Nanoscale Mirrorless Superradiant Lasing

TL;DR

This paper predicts a novel form of mirrorless superradiant lasing in dense nanoscopic emitter arrays, demonstrating collective emission, directional radiation, and spectral narrowing without an optical cavity, with potential applications as a frequency reference.

Contribution

It introduces the concept of free-space, mirrorless superradiant lasing in dense atomic chains, highlighting the effects of pumping fraction and atomic arrangement on lasing behavior.

Findings

Transition from subradiant to superradiant emission with increased pumping

Directional emission confined to a narrow spatial angle

Spectral lines merge into a single narrow line at high pump power

Abstract

We predict collective 'free-space' lasing in a dense nanoscopic emitter arrangement where dipole-dipole coupled atomic emitters synchronize their emission and exhibit lasing behavior without the need for an optical resonator.

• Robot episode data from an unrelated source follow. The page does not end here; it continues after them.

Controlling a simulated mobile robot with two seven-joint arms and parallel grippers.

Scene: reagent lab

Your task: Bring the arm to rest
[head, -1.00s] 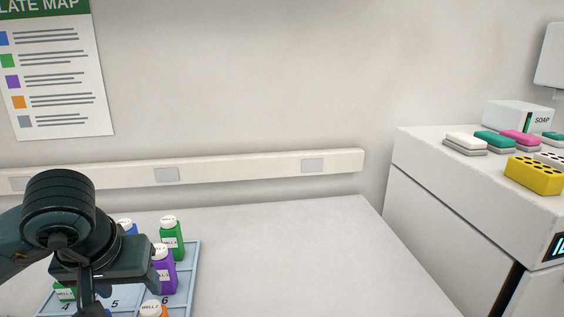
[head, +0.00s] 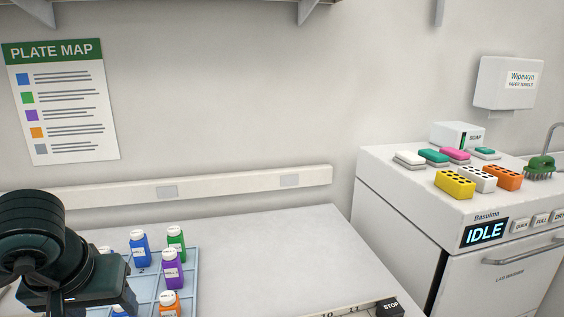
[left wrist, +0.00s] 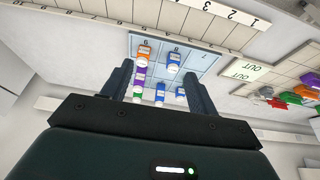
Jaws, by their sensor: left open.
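My left gripper (left wrist: 159,72) is open, and nothing shows between its fingers in the left wrist view. In the head view my left arm and wrist cover the lower left corner, over the left part of a light blue tray (head: 191,262); the fingertips are hidden there. The tray holds a blue bottle (head: 139,250), a green bottle (head: 176,241), a purple bottle (head: 171,272) and an orange bottle (head: 169,306). The left wrist view shows the orange (left wrist: 145,54), purple (left wrist: 140,73) and green bottles in a row, with several blue bottles (left wrist: 174,63) beside them.
A white washer (head: 500,275) reading IDLE stands at right, with sponges and racks such as a yellow one (head: 454,184) on top. A STOP box (head: 389,308) is at the front edge. The bench middle (head: 265,255) is clear. A plate map poster (head: 62,110) hangs behind.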

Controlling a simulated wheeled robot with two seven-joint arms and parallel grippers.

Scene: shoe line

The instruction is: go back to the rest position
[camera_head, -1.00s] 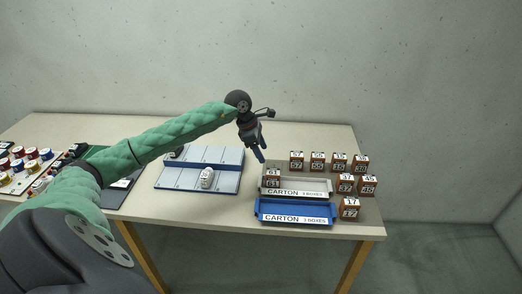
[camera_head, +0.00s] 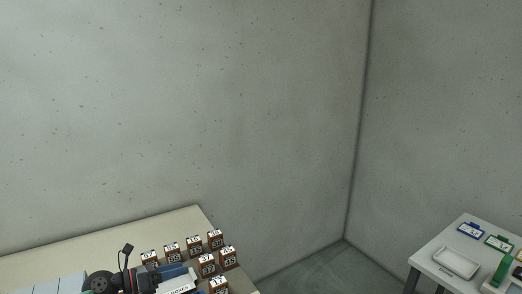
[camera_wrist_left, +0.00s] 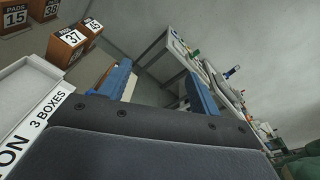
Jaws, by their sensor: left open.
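My left gripper (camera_head: 174,271) is low in the head view, at the bottom edge, with blue fingers pointing right. It appears over or just in front of the white carton tray (camera_head: 180,287), beside the brown boxes. In the left wrist view its two blue fingers (camera_wrist_left: 160,88) stand apart with nothing between them. The white carton tray (camera_wrist_left: 30,100) is at the left of that view, close to the gripper. Most of my left arm is outside the head view. My right gripper is not in view.
Several brown numbered boxes (camera_head: 207,264) stand near the right end of the beige table (camera_head: 100,240). Grey-blue panels (camera_head: 50,286) show at the lower left. A second grey table (camera_head: 432,262) at the right holds a white tray (camera_head: 457,262) and small coloured items. Floor separates the tables.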

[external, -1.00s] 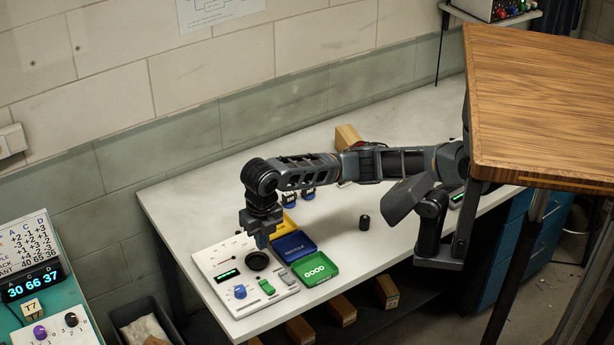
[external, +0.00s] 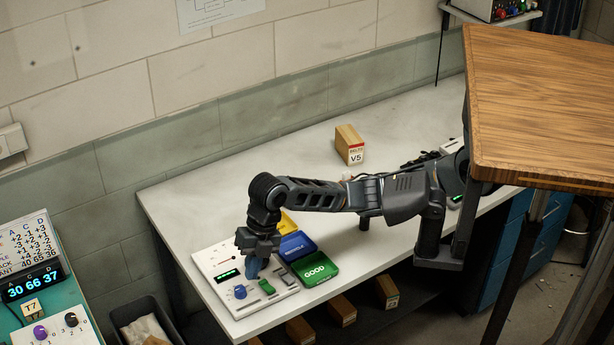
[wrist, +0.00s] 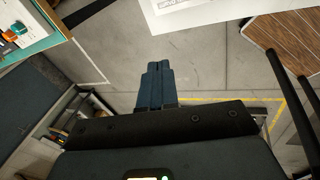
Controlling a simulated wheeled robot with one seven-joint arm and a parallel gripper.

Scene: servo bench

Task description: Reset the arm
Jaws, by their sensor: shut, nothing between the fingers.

At the example of a subwavelength-spaced linear emitter chain with varying fractions of pumped and unpumped emitters, we present a comprehensive study of this mirrorless lasing phenomenon. The total radiated power transitions from subradiant suppression under weak pumping to superradiant enhancement at stronger pumping, while exhibiting directional emission confined to a narrow spatial angle. At the same time multiple independent spectral emission lines below the lasing threshold merge towards a single narrow spectral line at high pump power. The most substantial enhancement and line narrowing occur when a fraction of unpumped atoms is present. We show that this leads to superradiant lasing near the bare atomic frequency, making the system a promising candidate for a minimalist active optical frequency reference.